- **Task to carry out**
Everything in the listing should be restated word for word.

- **Recorded data**
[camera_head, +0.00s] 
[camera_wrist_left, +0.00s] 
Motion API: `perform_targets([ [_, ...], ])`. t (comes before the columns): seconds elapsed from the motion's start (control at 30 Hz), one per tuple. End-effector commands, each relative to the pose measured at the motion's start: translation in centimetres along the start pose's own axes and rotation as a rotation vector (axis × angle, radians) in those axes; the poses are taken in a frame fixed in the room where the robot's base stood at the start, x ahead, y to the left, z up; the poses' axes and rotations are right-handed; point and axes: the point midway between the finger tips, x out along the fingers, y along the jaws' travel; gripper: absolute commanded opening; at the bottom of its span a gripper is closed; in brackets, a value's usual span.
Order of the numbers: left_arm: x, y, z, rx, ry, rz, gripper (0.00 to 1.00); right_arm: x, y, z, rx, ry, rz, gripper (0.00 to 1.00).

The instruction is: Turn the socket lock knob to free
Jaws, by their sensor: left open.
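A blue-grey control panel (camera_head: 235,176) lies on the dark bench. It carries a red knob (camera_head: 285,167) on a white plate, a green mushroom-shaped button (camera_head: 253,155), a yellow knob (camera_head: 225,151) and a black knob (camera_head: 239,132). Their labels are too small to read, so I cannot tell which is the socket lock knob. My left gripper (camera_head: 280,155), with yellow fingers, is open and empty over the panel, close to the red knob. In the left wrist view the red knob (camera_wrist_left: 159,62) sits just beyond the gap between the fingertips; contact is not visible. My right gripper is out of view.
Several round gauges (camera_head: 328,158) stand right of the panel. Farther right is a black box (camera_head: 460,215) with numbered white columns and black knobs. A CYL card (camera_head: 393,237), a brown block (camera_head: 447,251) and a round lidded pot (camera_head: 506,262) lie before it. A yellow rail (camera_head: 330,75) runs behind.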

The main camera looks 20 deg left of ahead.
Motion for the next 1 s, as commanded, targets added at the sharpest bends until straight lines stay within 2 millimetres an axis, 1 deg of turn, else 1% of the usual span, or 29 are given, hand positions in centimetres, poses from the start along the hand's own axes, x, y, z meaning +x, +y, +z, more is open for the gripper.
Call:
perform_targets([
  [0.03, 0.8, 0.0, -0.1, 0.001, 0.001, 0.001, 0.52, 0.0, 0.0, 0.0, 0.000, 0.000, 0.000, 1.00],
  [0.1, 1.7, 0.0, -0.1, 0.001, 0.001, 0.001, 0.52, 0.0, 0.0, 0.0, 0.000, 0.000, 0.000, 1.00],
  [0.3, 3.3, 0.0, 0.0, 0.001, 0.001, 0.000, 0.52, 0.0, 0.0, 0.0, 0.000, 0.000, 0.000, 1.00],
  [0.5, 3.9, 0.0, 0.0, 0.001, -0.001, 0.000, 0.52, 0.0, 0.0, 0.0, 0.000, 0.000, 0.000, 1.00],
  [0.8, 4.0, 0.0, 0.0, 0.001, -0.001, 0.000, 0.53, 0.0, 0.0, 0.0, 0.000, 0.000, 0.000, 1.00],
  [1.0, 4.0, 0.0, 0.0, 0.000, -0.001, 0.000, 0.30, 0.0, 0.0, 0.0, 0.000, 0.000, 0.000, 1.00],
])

- **Solution**
[camera_head, +0.00s] 
[camera_wrist_left, +0.00s] 
Motion API: `perform_targets([ [_, ...], ])`. t (comes before the columns): seconds elapsed from the motion's start (control at 30 Hz), one per tuple. End-effector commands, each relative to the pose measured at the motion's start: translation in centimetres along the start pose's own axes and rotation as a rotation vector (axis × angle, radians) in those axes; the poses are taken in a frame fixed in the room where the robot's base stood at the start, x ahead, y to the left, z up; the poses' axes and rotations are right-handed; point and axes: the point midway between the finger tips, x out along the fingers, y along the jaws' travel; gripper: absolute commanded opening; at the bottom of its span a gripper is closed; in brackets, a value's usual span.
Order of the numbers: left_arm: x, y, z, rx, ry, rz, gripper (0.00 to 1.00); right_arm: x, y, z, rx, ry, rz, gripper (0.00 to 1.00).

The instruction is: Turn the socket lock knob to free
Jaws, by their sensor: left open.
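A blue-grey control panel (camera_head: 235,176) lies on the dark bench. It carries a red knob (camera_head: 285,167) on a white plate, a green mushroom-shaped button (camera_head: 253,155), a yellow knob (camera_head: 225,151) and a black knob (camera_head: 239,132). Their labels are too small to read, so I cannot tell which is the socket lock knob. My left gripper (camera_head: 280,155), with yellow fingers, is open and empty over the panel, close to the red knob. In the left wrist view the red knob (camera_wrist_left: 159,62) sits just beyond the gap between the fingertips; contact is not visible. My right gripper is out of view.
Several round gauges (camera_head: 328,158) stand right of the panel. Farther right is a black box (camera_head: 460,215) with numbered white columns and black knobs. A CYL card (camera_head: 393,237), a brown block (camera_head: 447,251) and a round lidded pot (camera_head: 506,262) lie before it. A yellow rail (camera_head: 330,75) runs behind.

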The main camera looks 20 deg left of ahead.
Motion for the next 1 s, as commanded, targets added at the sharpest bends until straight lines stay within 2 millimetres an axis, 1 deg of turn, else 1% of the usual span, or 29 are given, hand positions in centimetres, poses from the start along the hand's own axes, x, y, z meaning +x, +y, +z, more is open for the gripper.
Call:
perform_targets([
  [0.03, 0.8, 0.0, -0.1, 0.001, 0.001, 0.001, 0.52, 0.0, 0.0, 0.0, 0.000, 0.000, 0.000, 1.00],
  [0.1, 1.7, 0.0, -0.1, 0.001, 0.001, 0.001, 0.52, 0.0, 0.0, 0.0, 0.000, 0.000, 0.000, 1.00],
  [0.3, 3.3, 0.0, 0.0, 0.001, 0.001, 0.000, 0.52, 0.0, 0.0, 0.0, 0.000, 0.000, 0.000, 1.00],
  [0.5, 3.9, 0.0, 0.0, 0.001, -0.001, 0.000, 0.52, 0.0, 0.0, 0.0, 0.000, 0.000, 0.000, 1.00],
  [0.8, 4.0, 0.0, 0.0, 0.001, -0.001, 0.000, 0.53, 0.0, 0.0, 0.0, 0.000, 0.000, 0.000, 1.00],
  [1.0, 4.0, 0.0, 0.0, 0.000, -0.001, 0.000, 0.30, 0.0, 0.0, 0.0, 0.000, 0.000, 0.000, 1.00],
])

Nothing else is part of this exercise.